◆ WHAT YOU NEED TO DO:
Go through the data below and gather each line containing "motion".

※

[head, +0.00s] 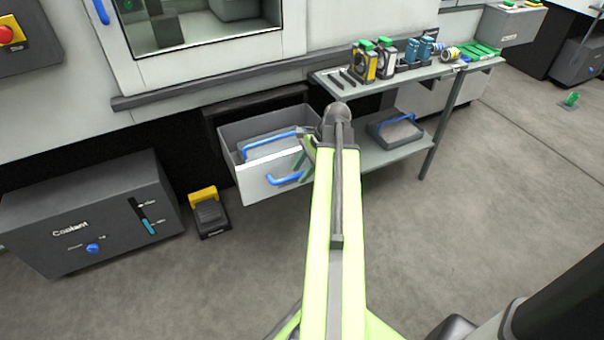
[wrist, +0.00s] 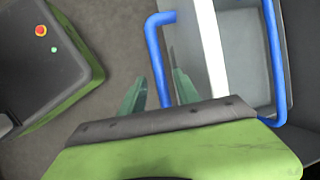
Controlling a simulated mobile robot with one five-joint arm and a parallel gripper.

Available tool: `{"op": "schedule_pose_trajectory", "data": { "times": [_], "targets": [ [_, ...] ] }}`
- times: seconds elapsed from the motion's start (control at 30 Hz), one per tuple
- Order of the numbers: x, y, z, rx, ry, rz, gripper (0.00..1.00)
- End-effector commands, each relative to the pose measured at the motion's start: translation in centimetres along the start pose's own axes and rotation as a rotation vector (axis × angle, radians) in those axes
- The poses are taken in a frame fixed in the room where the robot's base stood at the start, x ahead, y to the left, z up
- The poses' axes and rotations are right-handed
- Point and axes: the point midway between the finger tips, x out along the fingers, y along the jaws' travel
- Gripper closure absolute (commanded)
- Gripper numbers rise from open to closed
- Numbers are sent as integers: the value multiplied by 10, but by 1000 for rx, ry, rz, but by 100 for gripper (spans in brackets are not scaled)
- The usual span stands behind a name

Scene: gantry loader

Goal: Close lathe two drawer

※

◆ FINAL ANSWER:
- times: seconds elapsed from the motion's start (control at 30 Hz), one per tuple
- End-effector commands, each relative to the pose measured at the motion's start: translation in centimetres along the start pose's own axes and rotation as a rotation vector (axis × angle, radians) in those axes

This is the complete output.